Task: Repeat the listing exactly as given, omitting every image.

Data section:
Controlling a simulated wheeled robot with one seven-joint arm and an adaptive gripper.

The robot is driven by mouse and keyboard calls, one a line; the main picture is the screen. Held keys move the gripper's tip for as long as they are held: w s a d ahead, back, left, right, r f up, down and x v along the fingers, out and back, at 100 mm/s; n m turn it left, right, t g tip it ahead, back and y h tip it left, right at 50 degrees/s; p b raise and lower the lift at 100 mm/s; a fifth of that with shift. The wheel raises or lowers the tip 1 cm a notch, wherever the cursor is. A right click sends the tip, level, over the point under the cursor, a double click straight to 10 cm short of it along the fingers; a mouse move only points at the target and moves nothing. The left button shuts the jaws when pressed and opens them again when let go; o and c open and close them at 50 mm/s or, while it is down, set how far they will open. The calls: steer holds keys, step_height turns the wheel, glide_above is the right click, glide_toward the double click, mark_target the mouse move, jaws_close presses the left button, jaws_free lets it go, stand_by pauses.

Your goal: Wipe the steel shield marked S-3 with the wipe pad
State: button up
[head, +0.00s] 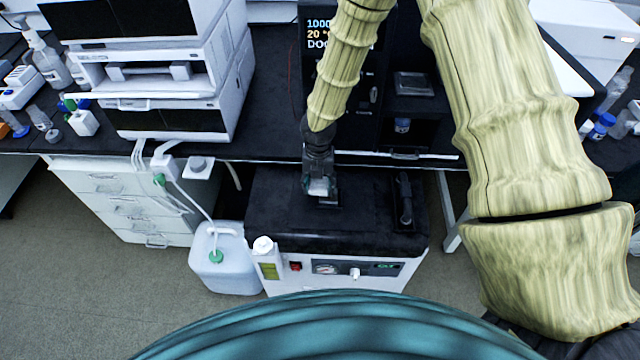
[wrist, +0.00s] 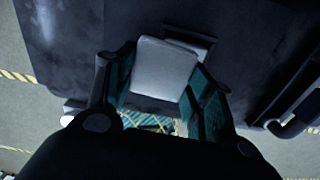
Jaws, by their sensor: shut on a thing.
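My gripper (head: 320,178) is over the black top of a low white unit in the head view. It is shut on a pale grey pad (wrist: 163,68), seen between the two teal-lined fingers in the wrist view; the pad also shows in the head view (head: 319,187). No S-3 mark is readable, and I cannot pick out the steel shield for sure.
The low unit (head: 404,273) has a gauge on its front and a black handle-like part (head: 404,200) on its top at right. A white jug (head: 222,262) stands on the floor at left. The black bench behind carries stacked white instruments (head: 160,70).

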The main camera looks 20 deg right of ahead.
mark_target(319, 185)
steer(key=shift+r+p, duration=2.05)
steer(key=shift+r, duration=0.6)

Correct result:
Controlling a simulated wheeled robot with one seven-joint arm and an adaptive gripper.

The robot is driven by mouse and keyboard calls, one a line; the main picture is the screen. Held keys move the gripper's tip for as long as they are held: w s a d ahead, back, left, right, r f up, down and x v along the fingers, out and back, at 100 mm/s; n m turn it left, right, t g tip it ahead, back and y h tip it left, right at 50 degrees/s; p b raise and lower the lift at 100 mm/s; a fifth of that with shift. The wheel raises or lowers the tip 1 cm a notch, wherever the cursor is. A right click sends the tip, level, over the point under the cursor, a double click straight to 10 cm short of it along the fingers; a mouse move only points at the target and moves nothing. The left button shuts the jaws when pressed and opens them again when let go; o and c open and close them at 50 mm/s or, while it is down, set how far they will open. The calls: steer holds keys, step_height turns the wheel, glide_above is the right click, glide_toward the double click, mark_target the mouse move, jaws_close presses the left button, jaws_free lets it go, stand_by pauses.

Your goal: Wipe the steel shield marked S-3 with the wipe pad
State: button up
[head, +0.00s] 
[wrist, +0.00s] 
Jaws, by their sensor: shut on a thing.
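My gripper (head: 320,178) is over the black top of a low white unit in the head view. It is shut on a pale grey pad (wrist: 163,68), seen between the two teal-lined fingers in the wrist view; the pad also shows in the head view (head: 319,187). No S-3 mark is readable, and I cannot pick out the steel shield for sure.
The low unit (head: 404,273) has a gauge on its front and a black handle-like part (head: 404,200) on its top at right. A white jug (head: 222,262) stands on the floor at left. The black bench behind carries stacked white instruments (head: 160,70).

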The main camera looks 20 deg right of ahead.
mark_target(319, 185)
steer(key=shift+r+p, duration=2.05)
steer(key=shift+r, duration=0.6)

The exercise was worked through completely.